Real manufacturing and trade sales
Real (inflation-adjusted) manufacturing and trade sales would be expected to follow the business cycle and inflation. Sales would increase as the economy regains its feet after a recession and then plateau if inflation were to increase. Real sales plummet as the economy drops off into recession.
In this latest cycle, and after quickly recovering from the health crisis, real sales are moving sideways, buffeted by inflation pressures, supply-chain adjustments and shifts in demand.
Real personal income
Real (inflation-adjusted) personal income continues to grow, but at a slower pace than in earlier business cycles. In the three years since the 2020 health crisis, real personal income has grown at an average rate of 2.3% per year. This comes at the expense of high inflation and despite the rapid increase of income among low-wage workers.

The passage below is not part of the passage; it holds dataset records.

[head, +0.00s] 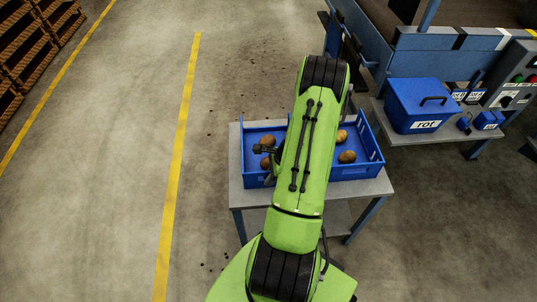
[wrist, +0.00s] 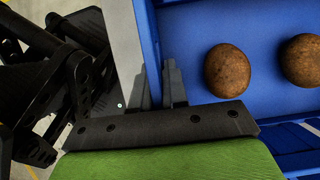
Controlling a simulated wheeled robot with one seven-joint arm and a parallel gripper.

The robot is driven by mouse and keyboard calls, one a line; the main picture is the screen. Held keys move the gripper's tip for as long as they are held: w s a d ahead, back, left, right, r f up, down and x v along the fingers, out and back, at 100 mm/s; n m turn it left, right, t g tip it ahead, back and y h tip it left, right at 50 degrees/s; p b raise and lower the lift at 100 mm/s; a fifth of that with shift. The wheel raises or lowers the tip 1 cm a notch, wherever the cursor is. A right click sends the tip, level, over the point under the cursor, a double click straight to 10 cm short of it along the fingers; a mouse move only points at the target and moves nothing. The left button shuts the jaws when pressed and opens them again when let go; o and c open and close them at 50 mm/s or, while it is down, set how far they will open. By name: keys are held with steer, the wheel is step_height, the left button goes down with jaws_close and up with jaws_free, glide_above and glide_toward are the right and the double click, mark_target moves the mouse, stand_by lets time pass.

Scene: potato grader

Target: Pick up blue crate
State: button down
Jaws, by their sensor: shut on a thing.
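The blue crate (head: 373,140) sits on a grey table in the head view, with several brown potatoes inside on both sides of my arm. My green arm covers its middle. In the wrist view, the blue crate's wall (wrist: 148,38) runs down between the two grey fingers of my gripper (wrist: 157,86). The gripper is shut on this wall. Two potatoes (wrist: 227,70) lie on the crate floor to the right of the fingers.
The grey table (head: 238,185) extends a little past the crate. A lidded blue box marked "rot" (head: 415,103) stands on a bench at the right, beside a control panel (head: 517,90). Blue machinery stands behind.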

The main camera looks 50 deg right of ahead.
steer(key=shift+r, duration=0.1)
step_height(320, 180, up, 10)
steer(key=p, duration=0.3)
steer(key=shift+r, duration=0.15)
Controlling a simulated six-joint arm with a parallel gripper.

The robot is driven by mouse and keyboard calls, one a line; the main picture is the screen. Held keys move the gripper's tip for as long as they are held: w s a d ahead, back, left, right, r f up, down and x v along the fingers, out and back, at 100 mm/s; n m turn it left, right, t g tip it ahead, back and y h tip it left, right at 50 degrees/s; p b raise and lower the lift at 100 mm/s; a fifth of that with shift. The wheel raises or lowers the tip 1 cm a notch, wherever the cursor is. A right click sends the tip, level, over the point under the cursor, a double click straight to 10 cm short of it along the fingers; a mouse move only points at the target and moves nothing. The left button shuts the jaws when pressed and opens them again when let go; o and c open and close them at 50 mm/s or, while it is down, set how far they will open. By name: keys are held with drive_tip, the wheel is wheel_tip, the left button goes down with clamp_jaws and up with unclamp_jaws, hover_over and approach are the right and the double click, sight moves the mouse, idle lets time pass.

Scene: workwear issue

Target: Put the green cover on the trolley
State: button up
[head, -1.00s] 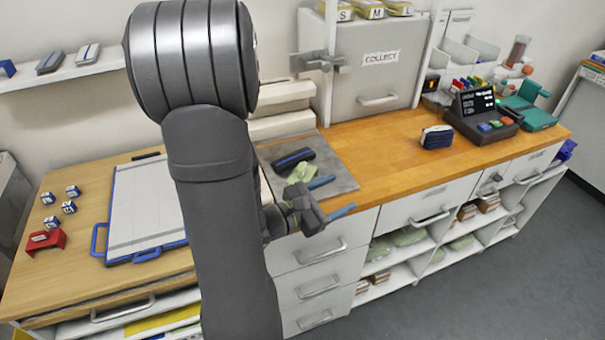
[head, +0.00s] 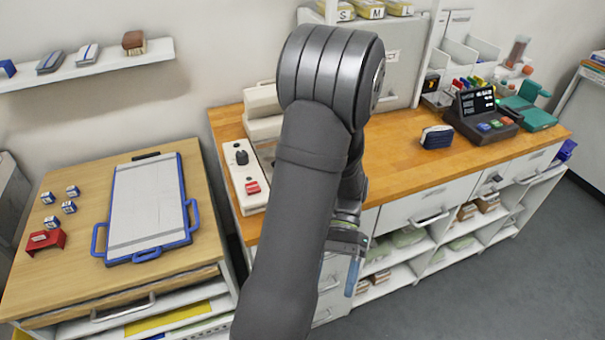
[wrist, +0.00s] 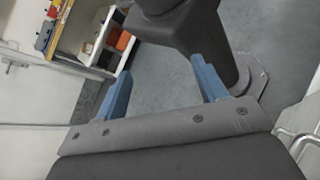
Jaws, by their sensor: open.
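My gripper (head: 350,262) hangs low in front of the counter drawers in the head view, partly hidden by my arm. In the wrist view its two blue fingers (wrist: 164,88) are wide apart with only grey floor between them. Light green folded items (head: 407,238) lie on the open shelves under the counter; I cannot tell whether one is the green cover. The grey mat area where a pale green piece lay earlier is mostly hidden behind my arm. I cannot identify the trolley for sure; a wood-topped unit (head: 60,285) with a drawer and shelves stands at left.
A blue-framed board (head: 148,210), a red holder (head: 46,241) and several small blocks rest on the left unit. A white control box (head: 246,178), a dark blue case (head: 437,137) and a terminal (head: 482,115) stand on the counter. The floor (head: 470,300) at right is clear.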

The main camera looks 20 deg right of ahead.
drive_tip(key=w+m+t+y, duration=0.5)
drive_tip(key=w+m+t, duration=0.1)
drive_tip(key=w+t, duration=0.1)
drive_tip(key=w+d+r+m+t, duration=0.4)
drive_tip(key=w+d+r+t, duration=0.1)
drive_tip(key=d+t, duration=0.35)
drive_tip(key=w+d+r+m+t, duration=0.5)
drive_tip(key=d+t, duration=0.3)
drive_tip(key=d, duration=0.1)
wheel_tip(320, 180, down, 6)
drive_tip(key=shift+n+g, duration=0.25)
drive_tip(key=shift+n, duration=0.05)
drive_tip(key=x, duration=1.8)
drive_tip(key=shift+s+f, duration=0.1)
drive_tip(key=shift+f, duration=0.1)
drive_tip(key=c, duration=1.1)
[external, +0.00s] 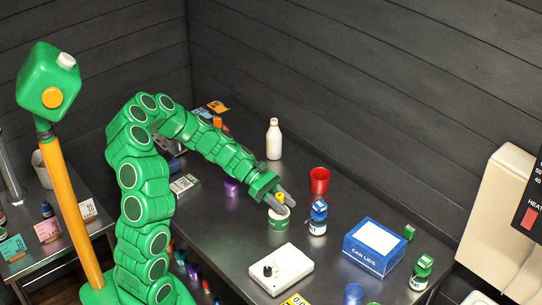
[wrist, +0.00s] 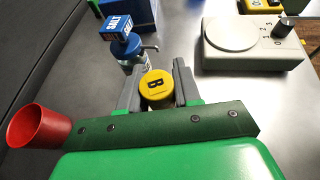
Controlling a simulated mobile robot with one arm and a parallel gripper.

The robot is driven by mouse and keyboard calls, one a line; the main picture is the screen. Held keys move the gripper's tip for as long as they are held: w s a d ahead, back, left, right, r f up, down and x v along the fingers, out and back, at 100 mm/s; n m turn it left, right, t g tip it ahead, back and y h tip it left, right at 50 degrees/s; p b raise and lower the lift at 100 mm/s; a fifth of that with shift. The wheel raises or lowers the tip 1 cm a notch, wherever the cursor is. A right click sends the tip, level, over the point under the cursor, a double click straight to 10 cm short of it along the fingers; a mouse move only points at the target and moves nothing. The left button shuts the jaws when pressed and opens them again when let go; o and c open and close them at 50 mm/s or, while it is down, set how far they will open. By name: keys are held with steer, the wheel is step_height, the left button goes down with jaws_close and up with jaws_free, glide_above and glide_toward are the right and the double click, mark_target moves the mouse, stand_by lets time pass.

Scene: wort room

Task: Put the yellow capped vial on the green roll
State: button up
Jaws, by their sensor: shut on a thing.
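The yellow capped vial shows its round yellow cap (wrist: 157,83), marked with a dark letter B, between the two grey fingers of my gripper (wrist: 155,80) in the wrist view. My gripper is shut on it. In the external view a bit of the yellow cap (external: 280,198) shows at the fingers of my gripper (external: 284,203). The green roll (external: 278,223), with a pale label, stands upright directly below the fingers. The vial's lower body is hidden, so I cannot tell whether it touches the roll. The roll is not clearly seen in the wrist view.
A blue salt box (wrist: 116,26) sits on a pump bottle (external: 317,226) close by my gripper. A red cup (external: 319,180), a white bottle (external: 274,140), a white scale (external: 281,268) and a blue box (external: 375,247) stand around. The metal table between them is partly bare.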

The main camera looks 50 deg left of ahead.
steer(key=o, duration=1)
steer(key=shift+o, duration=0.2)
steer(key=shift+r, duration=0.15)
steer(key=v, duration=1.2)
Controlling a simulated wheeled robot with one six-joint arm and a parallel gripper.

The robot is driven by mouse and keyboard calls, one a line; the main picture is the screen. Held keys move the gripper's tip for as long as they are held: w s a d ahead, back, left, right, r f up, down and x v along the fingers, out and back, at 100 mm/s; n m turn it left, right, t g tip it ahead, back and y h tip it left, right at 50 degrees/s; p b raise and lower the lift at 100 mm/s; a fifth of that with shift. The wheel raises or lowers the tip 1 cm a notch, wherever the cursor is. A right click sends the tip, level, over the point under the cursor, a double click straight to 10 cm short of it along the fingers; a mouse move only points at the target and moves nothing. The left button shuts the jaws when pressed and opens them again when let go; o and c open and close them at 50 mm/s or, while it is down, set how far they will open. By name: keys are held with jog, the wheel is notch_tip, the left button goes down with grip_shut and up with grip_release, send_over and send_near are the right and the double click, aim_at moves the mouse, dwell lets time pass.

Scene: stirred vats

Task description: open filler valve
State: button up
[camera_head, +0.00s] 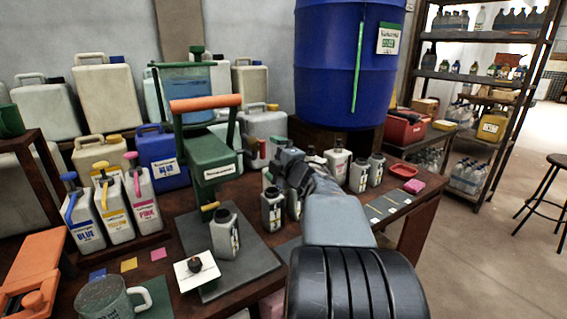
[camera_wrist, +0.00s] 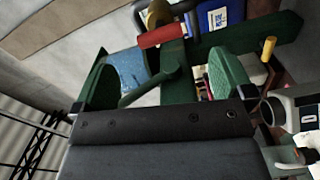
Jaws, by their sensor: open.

As we show, the yearly growth of real personal income has just reached the bottom of the 2% to 4% range of the 2013-2020 business cycle. That speaks to the steadfast response of the Federal Reserve to the impact of inflation on households and the need to cool an overheated economy.
The takeaway
An unemployment rate at 3.4% should be enough to dispel any notion of an economy already in recession.
Instead, if there is a recession, that downturn may occur sometime between the second half of this year and early next year, with the severity of the downturn limited by the robustness of the labor market and what we expect to be further moderation in inflation.
On the upside, economy is still capable of generating 225,000 jobs each month, and real personal income is increasing as inflation recedes.
That implies more life in the recovery and a soft landing for the economy after a year of the Fed stepping on the brakes.
But that optimism is contingent on the government avoiding a default on its debt and whether the banking system can survive its mismanagement of risk and the bursting of the zero-interest rate lending bubble.